- **GIVEN EXERCISE**
Pull out every line of the listing below where "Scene" appears.
--- BEGIN GIVEN DATA ---
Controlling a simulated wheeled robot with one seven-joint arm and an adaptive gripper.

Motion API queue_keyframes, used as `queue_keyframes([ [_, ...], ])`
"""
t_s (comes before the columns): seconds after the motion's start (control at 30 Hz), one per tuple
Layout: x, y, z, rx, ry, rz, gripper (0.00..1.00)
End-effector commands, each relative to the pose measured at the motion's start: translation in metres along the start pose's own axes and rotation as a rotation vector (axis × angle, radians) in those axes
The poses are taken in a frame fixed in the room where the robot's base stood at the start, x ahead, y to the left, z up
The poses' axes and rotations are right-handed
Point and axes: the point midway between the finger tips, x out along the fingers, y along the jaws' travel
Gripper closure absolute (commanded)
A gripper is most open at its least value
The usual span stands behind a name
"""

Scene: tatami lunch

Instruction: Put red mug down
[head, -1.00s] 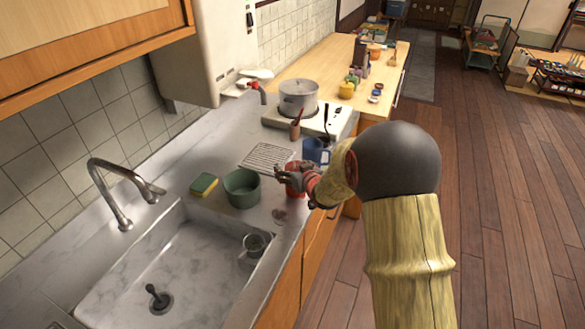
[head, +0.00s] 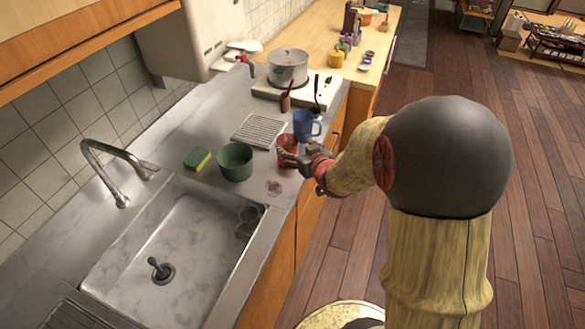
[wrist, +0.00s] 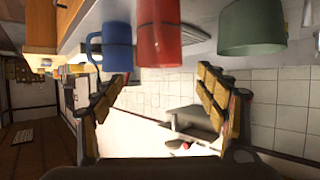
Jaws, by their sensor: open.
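The red mug (head: 288,145) stands on the counter near its front edge, between the green pot (head: 235,161) and the blue mug (head: 304,124). My gripper (head: 289,158) is open beside the red mug, on the side toward the floor, and partly hides it. In the wrist view, which is upside down, the red mug (wrist: 158,35) stands upright on the counter. It is beyond my spread fingers (wrist: 160,92), and nothing is between them. The blue mug (wrist: 110,50) is close beside it there.
The sink (head: 185,240) lies left of my gripper, with a faint glass-like cup (head: 248,220) in it. A sponge (head: 197,159), a drying rack (head: 259,131) and a small clear item (head: 273,187) are on the counter. A stove with a lidded pot (head: 288,68) stands behind.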

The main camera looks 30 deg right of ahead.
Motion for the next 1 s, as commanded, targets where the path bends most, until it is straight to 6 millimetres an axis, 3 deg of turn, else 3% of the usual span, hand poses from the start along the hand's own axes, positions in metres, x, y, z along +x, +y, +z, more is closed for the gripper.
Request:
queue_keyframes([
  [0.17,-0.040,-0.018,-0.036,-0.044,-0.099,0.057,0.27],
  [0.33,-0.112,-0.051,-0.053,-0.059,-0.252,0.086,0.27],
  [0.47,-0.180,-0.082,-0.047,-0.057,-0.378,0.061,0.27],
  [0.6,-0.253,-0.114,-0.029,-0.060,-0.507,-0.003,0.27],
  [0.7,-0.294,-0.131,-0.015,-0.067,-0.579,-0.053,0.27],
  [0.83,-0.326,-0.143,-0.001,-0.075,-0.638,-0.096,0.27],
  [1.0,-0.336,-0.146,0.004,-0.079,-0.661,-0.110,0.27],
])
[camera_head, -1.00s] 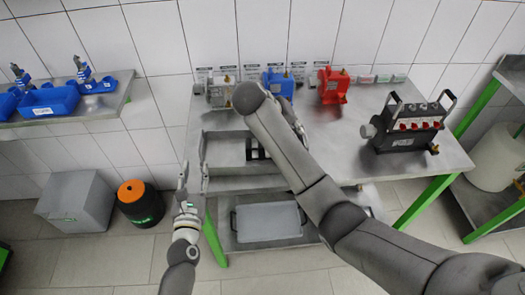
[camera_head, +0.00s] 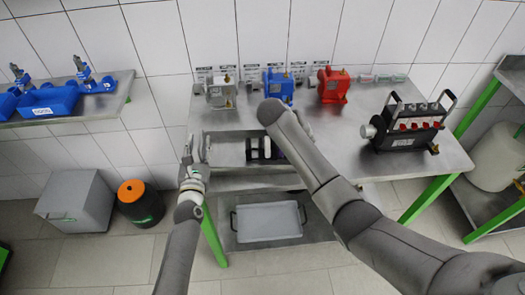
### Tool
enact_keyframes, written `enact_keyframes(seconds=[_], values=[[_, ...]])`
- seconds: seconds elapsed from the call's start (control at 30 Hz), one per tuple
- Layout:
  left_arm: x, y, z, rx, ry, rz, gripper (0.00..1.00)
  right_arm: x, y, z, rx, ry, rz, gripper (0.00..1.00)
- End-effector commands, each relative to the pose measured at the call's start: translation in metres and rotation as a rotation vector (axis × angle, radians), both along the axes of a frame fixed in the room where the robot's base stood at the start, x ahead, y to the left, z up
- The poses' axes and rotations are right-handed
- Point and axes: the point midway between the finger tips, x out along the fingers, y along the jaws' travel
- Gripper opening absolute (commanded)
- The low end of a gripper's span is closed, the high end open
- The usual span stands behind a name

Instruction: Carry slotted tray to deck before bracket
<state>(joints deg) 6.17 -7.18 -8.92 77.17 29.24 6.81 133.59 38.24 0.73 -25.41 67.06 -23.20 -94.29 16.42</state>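A grey metal tray-like piece (camera_head: 228,152) with raised walls lies at the front left of the bench top. I cannot tell for certain that it is the slotted tray. A black part with light gaps (camera_head: 258,148) shows at its right, partly behind my right arm. My left gripper (camera_head: 190,150) is upright just left of the grey piece's left end. Its finger gap is too small to judge, and so is any contact. My right gripper is hidden behind its own forearm. I cannot make out which part is the bracket.
Grey (camera_head: 221,92), blue (camera_head: 278,86) and red (camera_head: 332,85) pumps stand along the back of the bench (camera_head: 345,150). A black manifold with handles (camera_head: 408,125) stands at the right. A light tray with handles (camera_head: 268,220) lies on the lower shelf. The bench middle right is clear.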

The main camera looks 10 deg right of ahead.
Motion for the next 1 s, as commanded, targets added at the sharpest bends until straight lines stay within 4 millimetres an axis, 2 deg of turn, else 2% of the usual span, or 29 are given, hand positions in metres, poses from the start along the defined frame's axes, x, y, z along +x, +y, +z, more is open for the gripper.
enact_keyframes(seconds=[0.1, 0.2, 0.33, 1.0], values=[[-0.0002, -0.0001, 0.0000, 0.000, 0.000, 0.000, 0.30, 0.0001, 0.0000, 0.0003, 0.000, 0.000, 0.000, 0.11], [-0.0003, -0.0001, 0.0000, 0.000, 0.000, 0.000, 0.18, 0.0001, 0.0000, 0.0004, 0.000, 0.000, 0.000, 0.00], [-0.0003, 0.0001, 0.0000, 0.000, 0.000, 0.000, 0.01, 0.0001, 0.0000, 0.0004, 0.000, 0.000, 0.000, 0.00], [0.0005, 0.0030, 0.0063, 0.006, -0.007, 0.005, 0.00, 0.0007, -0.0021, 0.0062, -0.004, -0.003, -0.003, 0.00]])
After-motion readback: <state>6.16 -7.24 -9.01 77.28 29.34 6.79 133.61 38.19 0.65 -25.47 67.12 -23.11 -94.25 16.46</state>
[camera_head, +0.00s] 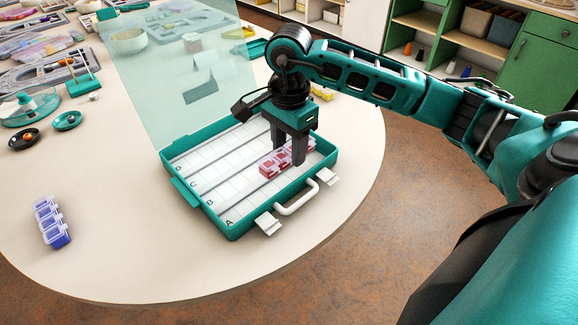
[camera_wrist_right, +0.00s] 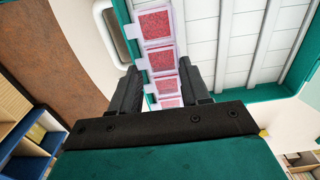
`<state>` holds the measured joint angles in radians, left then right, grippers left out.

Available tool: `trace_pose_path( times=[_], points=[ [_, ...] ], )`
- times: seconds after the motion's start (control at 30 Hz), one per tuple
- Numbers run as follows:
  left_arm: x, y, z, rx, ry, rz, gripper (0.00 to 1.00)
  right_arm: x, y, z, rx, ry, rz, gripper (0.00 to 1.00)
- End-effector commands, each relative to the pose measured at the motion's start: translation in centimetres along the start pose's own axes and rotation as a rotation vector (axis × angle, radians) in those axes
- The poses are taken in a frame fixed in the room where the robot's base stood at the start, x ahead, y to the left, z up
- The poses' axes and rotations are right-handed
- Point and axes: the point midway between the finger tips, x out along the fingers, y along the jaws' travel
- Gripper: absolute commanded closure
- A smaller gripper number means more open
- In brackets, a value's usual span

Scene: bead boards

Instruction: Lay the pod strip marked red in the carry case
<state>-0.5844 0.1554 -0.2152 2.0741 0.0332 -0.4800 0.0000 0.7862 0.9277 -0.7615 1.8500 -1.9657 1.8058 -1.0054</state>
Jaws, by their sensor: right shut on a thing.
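The red pod strip (camera_head: 275,163) is a row of clear-lidded pods with red contents. My right gripper (camera_head: 288,160) is shut on it inside the open carry case (camera_head: 233,232), near the handle side. In the right wrist view the red pod strip (camera_wrist_right: 157,55) runs between the two fingers of my right gripper (camera_wrist_right: 160,95). I cannot tell whether the strip touches the case floor. The teal case has a white floor with rows lettered A to D and a raised clear lid (camera_head: 160,85). My left gripper is not in view.
A blue pod strip (camera_head: 52,222) lies on the table (camera_head: 130,250) at the front left. Two small dishes (camera_head: 67,121) and a clear-domed teal container (camera_head: 28,106) stand at the left. A yellow strip (camera_head: 322,92) lies behind my arm. The front of the table is clear.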

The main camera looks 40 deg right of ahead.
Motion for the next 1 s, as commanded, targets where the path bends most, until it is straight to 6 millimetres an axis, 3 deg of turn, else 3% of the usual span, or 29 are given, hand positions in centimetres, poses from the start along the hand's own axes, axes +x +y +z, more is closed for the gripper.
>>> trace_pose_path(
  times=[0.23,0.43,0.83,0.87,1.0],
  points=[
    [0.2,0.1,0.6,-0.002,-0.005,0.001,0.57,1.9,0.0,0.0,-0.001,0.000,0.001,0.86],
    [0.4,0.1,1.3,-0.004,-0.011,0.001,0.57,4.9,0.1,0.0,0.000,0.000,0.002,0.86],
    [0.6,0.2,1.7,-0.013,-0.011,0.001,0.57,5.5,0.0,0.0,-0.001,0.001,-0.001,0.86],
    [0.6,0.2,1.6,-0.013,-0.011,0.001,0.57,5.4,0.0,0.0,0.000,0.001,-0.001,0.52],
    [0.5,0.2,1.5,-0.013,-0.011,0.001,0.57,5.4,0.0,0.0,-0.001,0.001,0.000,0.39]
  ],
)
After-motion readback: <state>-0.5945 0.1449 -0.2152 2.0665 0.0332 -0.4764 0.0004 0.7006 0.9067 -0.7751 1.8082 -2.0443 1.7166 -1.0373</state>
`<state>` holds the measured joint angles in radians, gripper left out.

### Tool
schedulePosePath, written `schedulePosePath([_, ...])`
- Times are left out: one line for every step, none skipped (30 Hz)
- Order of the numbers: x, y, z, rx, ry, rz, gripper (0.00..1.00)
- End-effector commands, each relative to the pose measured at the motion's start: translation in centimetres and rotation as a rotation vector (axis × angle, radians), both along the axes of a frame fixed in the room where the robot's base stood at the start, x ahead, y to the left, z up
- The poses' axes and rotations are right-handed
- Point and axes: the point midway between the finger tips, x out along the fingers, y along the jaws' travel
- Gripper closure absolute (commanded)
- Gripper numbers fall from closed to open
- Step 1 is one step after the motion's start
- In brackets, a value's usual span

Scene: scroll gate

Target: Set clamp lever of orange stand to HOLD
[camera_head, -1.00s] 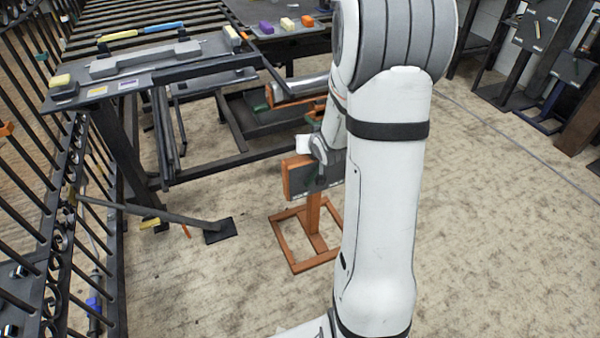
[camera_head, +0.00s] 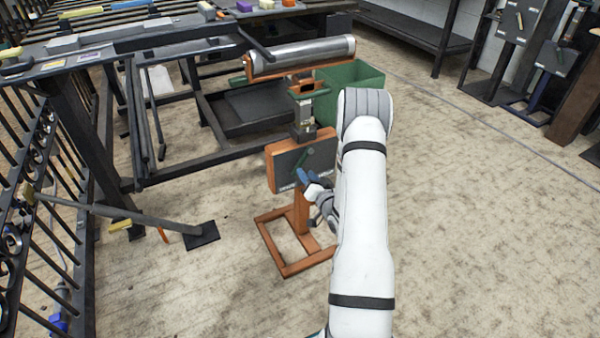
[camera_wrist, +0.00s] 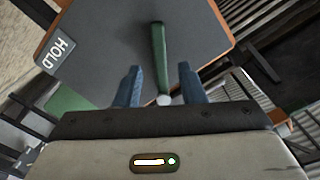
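The orange stand (camera_head: 302,217) stands on the floor in the head view, with a dark panel (camera_head: 285,165) facing me. A green clamp lever (camera_head: 302,157) sits tilted on the panel. In the wrist view the lever (camera_wrist: 159,52) shows between my fingers, and the HOLD label (camera_wrist: 58,52) is at the panel's left corner. My gripper (camera_head: 308,178) is close in front of the panel. In the wrist view my gripper (camera_wrist: 160,80) is open, one blue finger on each side of the lever's near end, with gaps on both sides. I cannot tell the depth between fingertips and lever.
A metal roller (camera_head: 300,55) lies above and behind the stand, with a green bin (camera_head: 352,90) behind it. A dark workbench frame (camera_head: 200,165) stands to the left, with a slanted bar (camera_head: 130,213) near the floor.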

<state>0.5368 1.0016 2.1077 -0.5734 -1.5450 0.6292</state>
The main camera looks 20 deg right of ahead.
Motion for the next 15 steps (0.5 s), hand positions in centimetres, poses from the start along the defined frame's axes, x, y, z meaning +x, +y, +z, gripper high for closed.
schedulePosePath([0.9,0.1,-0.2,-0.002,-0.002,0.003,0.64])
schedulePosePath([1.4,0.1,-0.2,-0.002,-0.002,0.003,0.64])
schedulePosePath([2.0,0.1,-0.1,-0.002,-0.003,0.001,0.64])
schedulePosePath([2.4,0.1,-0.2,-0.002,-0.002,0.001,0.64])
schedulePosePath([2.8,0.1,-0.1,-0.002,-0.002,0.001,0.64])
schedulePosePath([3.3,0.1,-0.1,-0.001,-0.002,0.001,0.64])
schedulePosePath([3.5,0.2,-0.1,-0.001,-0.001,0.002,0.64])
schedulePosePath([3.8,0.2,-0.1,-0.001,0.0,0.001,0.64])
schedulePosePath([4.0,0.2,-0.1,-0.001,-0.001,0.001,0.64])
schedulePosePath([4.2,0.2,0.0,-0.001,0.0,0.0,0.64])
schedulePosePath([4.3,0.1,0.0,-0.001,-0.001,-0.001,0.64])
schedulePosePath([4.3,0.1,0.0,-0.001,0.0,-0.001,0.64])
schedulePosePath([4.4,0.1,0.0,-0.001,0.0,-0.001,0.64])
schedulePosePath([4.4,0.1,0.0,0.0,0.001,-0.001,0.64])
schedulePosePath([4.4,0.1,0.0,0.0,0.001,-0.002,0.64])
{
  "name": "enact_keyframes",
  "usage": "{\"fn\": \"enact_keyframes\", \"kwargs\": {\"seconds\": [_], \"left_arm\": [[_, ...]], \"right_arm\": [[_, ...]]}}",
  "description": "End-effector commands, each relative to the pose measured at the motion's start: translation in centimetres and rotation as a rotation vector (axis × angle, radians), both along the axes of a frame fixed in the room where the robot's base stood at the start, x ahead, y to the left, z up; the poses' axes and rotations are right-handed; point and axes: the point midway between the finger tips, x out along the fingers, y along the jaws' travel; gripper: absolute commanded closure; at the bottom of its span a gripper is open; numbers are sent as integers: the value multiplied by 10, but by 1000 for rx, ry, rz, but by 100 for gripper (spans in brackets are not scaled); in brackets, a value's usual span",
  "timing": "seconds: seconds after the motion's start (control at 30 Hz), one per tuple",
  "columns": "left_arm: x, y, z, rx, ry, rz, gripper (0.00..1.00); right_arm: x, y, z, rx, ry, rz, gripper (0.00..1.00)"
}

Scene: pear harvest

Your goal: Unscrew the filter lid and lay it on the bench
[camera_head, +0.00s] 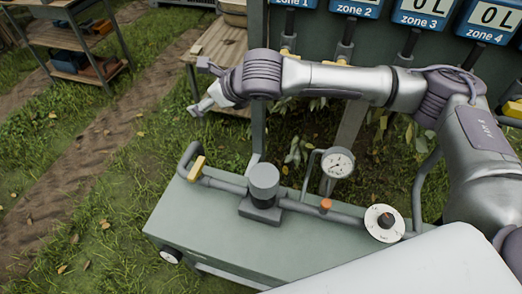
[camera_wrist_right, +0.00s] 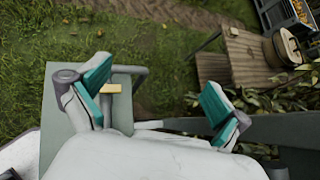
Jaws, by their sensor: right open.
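The filter (camera_head: 264,182) is a dark grey upright cylinder with a flat round top, on the pipe above the green cabinet in the head view. I cannot make out a seam between its lid and body. The wooden bench (camera_head: 225,42) stands behind, at the upper middle; it also shows at the upper right of the wrist view (camera_wrist_right: 247,68). My right gripper (camera_head: 204,87) is in front of the bench, beyond and left of the filter. In the wrist view its teal-padded fingers (camera_wrist_right: 155,86) are wide apart with nothing between them. My left gripper is not in view.
The green cabinet (camera_head: 185,215) carries pipes, a yellow-handled valve (camera_head: 197,168), a pressure gauge (camera_head: 338,163) and a round white dial (camera_head: 384,222). Zone panels (camera_head: 422,12) hang at the back. A shelf (camera_head: 75,40) stands far left. Grass lies open on the left.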

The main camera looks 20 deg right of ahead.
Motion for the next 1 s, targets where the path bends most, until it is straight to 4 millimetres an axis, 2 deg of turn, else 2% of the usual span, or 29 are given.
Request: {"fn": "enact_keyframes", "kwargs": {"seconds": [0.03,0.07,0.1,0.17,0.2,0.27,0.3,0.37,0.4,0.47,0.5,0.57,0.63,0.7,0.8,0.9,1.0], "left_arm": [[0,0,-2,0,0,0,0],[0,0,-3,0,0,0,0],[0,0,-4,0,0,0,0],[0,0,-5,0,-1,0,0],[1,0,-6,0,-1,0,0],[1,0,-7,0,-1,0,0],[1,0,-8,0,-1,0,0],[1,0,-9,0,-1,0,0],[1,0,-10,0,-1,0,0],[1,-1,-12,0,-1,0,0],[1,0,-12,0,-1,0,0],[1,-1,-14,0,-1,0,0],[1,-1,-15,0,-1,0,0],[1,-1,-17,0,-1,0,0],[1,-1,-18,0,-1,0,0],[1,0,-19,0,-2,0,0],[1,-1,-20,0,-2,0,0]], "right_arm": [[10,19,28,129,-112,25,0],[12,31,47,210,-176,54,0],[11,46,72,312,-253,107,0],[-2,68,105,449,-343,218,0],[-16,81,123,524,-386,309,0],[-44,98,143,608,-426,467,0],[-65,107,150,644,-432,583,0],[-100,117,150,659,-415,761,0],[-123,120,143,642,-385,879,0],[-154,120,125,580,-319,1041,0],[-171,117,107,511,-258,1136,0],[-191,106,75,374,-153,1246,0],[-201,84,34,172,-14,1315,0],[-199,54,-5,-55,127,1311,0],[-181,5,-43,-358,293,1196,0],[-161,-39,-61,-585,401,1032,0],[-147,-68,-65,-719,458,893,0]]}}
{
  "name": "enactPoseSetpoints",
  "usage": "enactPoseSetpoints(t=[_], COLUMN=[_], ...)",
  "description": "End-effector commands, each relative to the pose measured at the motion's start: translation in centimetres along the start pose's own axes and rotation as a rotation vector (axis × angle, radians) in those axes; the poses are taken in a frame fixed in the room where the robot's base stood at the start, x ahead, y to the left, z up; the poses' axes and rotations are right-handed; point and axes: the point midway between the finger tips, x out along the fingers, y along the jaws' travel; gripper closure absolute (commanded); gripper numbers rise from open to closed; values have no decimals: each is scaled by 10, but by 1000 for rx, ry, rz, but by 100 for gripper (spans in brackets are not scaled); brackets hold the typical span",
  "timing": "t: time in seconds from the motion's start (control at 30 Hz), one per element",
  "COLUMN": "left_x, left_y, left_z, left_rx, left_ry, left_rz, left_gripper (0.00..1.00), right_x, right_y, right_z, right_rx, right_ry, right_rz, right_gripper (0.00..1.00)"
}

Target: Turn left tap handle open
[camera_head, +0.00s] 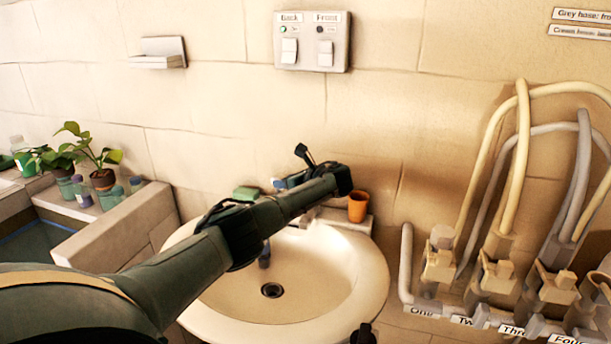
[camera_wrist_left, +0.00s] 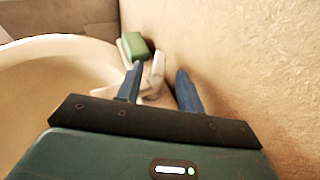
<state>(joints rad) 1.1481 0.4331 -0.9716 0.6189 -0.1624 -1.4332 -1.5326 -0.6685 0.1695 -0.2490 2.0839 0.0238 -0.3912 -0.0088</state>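My left arm crosses the washbasin (camera_head: 345,290) in the head view, and its left gripper (camera_head: 284,183) is over the back rim, largely hiding the taps. In the left wrist view the two blue fingers of the left gripper (camera_wrist_left: 160,72) are apart. A pale tap handle (camera_wrist_left: 155,72) shows between them, closer to the left finger. A gap shows between the handle and the right finger; contact with the left finger cannot be told. A dark tip, seemingly of my right gripper (camera_head: 363,335), shows at the bottom edge of the head view.
A green sponge (camera_head: 246,193) lies on the back rim left of my gripper. An orange cup (camera_head: 358,207) stands on the right. The wall is close behind. Hoses and valves (camera_head: 497,270) are at the right; potted plants (camera_head: 102,178) stand on a ledge at the left.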

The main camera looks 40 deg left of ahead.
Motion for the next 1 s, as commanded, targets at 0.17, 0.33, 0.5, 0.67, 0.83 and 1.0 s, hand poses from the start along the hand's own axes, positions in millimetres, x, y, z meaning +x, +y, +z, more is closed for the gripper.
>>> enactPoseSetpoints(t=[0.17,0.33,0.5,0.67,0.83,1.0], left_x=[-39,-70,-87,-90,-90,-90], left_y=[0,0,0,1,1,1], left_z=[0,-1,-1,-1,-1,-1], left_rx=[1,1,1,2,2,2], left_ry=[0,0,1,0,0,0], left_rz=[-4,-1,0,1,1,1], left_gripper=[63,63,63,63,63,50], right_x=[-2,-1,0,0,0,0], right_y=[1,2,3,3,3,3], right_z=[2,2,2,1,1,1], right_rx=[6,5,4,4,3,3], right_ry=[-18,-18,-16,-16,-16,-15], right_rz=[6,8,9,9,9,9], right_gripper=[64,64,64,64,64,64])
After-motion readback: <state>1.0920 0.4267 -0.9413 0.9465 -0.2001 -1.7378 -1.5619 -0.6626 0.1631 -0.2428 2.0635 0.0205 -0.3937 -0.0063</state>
--- END GIVEN DATA ---
- **RESPONSE TO THIS EXERCISE**
Scene: tatami lunch
Scene: bead boards
Scene: scroll gate
Scene: pear harvest

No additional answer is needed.